[WikiEN-l] This is the English Wikipedia
Toby Bartels
toby+wikipedia at math.ucr.edu
Mon Jun 9 23:06:19 UTC 2003
RK wrote:
>Stevertigo wrote:
>>I think this is nonsense. Proper English is a product of
>>specialization. English is not the property of English
>>speakers, but a lingua franca that everyone owns.
I didn't respond to this in my other post,
so that I could respond to RK as well.
I'm at a loss to interpret your claim
"English is not the property of English speakers".
You might well argue that not all English speakers
live in the US and the British Commonwealth
(you refer later to Bangladeshis, for example),
but surely nobody but English speakers uses English?
Where is the claim to it by those that don't use it?
And where is their claim to the English Wikipedia?
>Pseudo-academic, pseudo-egalitarian nonsense. That's the
>same kind of talk that has damaged the education of much of
>the inner-city youth in America. Only in the last decade
>have educators finally had the nerve to attack this point
>of view, and to correct the course that our schools were
>making.
I don't know how to interpret this either, however.
One might try reading [[Ebonics]] for some facts first,
but I'm not even sure if this is what RK's talking about.
>Frankly, it is also racist in effect. This kind of attitude
>has created two generations of poorly educated Hispanic and
>Black youth in American cities. I couldn't think of a
>better plan for the KKK to promote if they want to keep
>racism alive forever.
The Booker T. Washington plan for avoiding "racism" in a society
(for our purposes, belief in the relative worth of different races)
by embracing "culturism" (mutatis mutandis) within a society.
Cultural diversity is a wonderful thing,
and it'd be a shame to lose any of it
(from hip hop to the habitual tense)
out of a desire to (as they say) "act white".
I actually agree with what seems to be an implicit premise of yours:
Adopting the trappings of mainstream society
helps oppressed people become better off.
And oppressed people will always do this as they see the need;
I'm hardly in a position to criticise them for it.
But the world will be worse off for losing its subcultures,
and the onus is on the oppressors to make such loss unnecessary.
Of course I disagree with what seems to be another implict premise,
that failing to adopt, or even know, the trappings of mainstream society
is necessarily a sign of "poor education".
>And frankly, many of our articles are being damaged by
>people with good intentions, but who have poor English
>reading or writing skills (or both.)
Except for the user that refuses to accept correction
in certain articles on Chinese matters
(which sounds more about cooperation than English usage),
how is anybody making our articles *worse*?
Good content in bad prose is better than bad content in good prose.
And if JTDirl comes along and improves the prose too --
then we're much better off than if they never wrote anything!
The solution is JTDirl's page to report bad writing --
which can begin as soon as [[Wikipedia:Votes for rewrite]] is cleaned up,
or even earlier if he wants to create a new utilities page --
not to avoid the creation of the bad writing to begin with.
>In Stevertigo's bizarre universe, it is egalitarian to
>encourage this illiteracy, which in the end would produce
>unreadable articles.

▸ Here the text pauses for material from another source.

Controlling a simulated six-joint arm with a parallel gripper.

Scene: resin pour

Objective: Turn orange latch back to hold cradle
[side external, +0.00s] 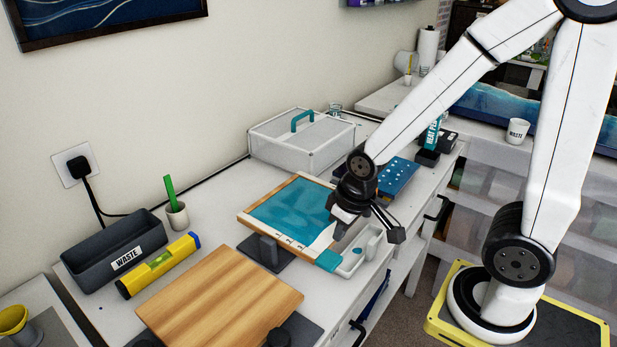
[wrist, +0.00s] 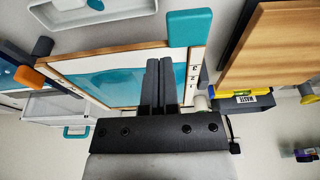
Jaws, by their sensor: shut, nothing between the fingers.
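The cradle looks like a wood-edged frame (side external: 246,219) around a teal panel (side external: 290,207), standing on dark supports on the bench. Its wooden edge (wrist: 130,50) also crosses the wrist view. The orange latch (wrist: 28,76) shows at the left of the wrist view, beside a dark grey post near the frame's corner. I cannot make out the latch in the side view. My gripper (side external: 341,226) is over the frame's right side, pointing down. In the wrist view its dark fingers (wrist: 159,62) are together and empty, well apart from the latch; contact with the frame cannot be told.
A teal block (wrist: 190,28) sits at the frame's corner. A white tray (side external: 372,250) lies close on the right. A wooden board (side external: 220,295), yellow level (side external: 158,265) and waste bin (side external: 112,250) are nearby. A clear case (side external: 300,140) stands behind.

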In our universe, we are trying to
>ecudate an English speaking audience.
As I read it, SV implied that he'd standardise the English on Wikipedia.

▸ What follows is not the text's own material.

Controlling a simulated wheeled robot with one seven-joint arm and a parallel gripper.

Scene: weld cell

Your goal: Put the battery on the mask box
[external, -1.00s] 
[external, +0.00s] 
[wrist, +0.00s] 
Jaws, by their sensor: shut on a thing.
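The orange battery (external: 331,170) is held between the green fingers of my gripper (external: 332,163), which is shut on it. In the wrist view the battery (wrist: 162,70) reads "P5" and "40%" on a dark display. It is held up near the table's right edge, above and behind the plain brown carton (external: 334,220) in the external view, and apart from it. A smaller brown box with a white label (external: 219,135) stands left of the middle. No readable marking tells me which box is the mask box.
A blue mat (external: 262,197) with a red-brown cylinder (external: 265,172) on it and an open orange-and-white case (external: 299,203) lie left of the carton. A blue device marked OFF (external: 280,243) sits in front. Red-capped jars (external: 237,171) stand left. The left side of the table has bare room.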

And despite what I've said above, I couldn't support any other plan,
because we are in fact writing in standard English --
more precisely, that English that is widely understood around the world.
Using AAVE or Bangladeshi dialect would limit our audience,
and *that's* why we should rewrite such into standard English --
even though standard English is no more correct or educated.
>It is your choice what kind of encyclopedia we should try
>to produce. I know which path I prefer.
Despite the arguments over theoretical matters and value judgements,
it's not clear to me that *any* of us would produce different encyclopædias.